What is needed >> Of the material below, the lines to be retyped are those from the line containing "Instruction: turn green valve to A" through the line containing "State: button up", inclusive; reproduce them exactly.

--------------------

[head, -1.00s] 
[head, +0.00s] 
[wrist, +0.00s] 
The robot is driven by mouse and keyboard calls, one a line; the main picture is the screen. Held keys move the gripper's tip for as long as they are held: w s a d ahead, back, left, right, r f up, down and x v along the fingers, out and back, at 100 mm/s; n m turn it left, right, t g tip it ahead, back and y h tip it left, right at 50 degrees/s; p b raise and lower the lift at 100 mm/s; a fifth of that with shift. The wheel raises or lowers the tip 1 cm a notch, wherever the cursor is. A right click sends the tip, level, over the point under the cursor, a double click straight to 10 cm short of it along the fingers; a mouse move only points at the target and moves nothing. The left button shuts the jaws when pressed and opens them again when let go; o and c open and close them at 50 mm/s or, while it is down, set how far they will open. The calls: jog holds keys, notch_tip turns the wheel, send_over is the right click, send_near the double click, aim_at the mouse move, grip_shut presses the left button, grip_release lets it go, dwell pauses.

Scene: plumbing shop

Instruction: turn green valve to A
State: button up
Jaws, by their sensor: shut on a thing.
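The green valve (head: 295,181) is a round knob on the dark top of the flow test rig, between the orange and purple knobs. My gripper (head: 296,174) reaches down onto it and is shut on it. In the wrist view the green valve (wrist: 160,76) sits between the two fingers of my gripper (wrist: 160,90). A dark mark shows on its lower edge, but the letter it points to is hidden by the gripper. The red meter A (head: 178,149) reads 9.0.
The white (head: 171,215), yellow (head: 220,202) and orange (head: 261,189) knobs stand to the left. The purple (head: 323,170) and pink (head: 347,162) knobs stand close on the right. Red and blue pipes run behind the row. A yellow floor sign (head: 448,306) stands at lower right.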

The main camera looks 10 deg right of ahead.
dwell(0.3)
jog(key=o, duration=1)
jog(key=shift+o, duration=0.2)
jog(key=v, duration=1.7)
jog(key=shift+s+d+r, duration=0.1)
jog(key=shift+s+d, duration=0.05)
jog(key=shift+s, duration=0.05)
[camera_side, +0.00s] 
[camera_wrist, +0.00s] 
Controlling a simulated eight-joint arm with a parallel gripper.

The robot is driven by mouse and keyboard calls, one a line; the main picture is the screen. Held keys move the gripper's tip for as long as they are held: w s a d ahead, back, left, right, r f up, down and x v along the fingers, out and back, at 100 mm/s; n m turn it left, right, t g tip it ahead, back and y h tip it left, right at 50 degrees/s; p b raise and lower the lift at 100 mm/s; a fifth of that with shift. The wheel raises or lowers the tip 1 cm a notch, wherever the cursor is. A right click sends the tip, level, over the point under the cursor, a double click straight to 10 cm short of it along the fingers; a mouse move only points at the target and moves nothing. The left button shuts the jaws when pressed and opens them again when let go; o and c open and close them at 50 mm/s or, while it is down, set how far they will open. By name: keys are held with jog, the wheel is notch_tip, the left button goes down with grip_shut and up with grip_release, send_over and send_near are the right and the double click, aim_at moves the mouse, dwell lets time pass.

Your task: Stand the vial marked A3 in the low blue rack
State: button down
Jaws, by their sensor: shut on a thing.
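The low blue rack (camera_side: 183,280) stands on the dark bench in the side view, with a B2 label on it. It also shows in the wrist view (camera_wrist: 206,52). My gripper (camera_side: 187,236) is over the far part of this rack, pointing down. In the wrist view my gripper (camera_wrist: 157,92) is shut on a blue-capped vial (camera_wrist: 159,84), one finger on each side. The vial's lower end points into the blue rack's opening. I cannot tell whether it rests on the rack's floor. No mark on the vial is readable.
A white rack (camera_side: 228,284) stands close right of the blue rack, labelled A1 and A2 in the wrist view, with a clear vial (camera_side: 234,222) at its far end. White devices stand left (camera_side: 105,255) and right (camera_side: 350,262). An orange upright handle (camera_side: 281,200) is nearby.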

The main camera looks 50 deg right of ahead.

--------------------

Output for this exercise >>
Instruction: turn green valve to A
State: button up

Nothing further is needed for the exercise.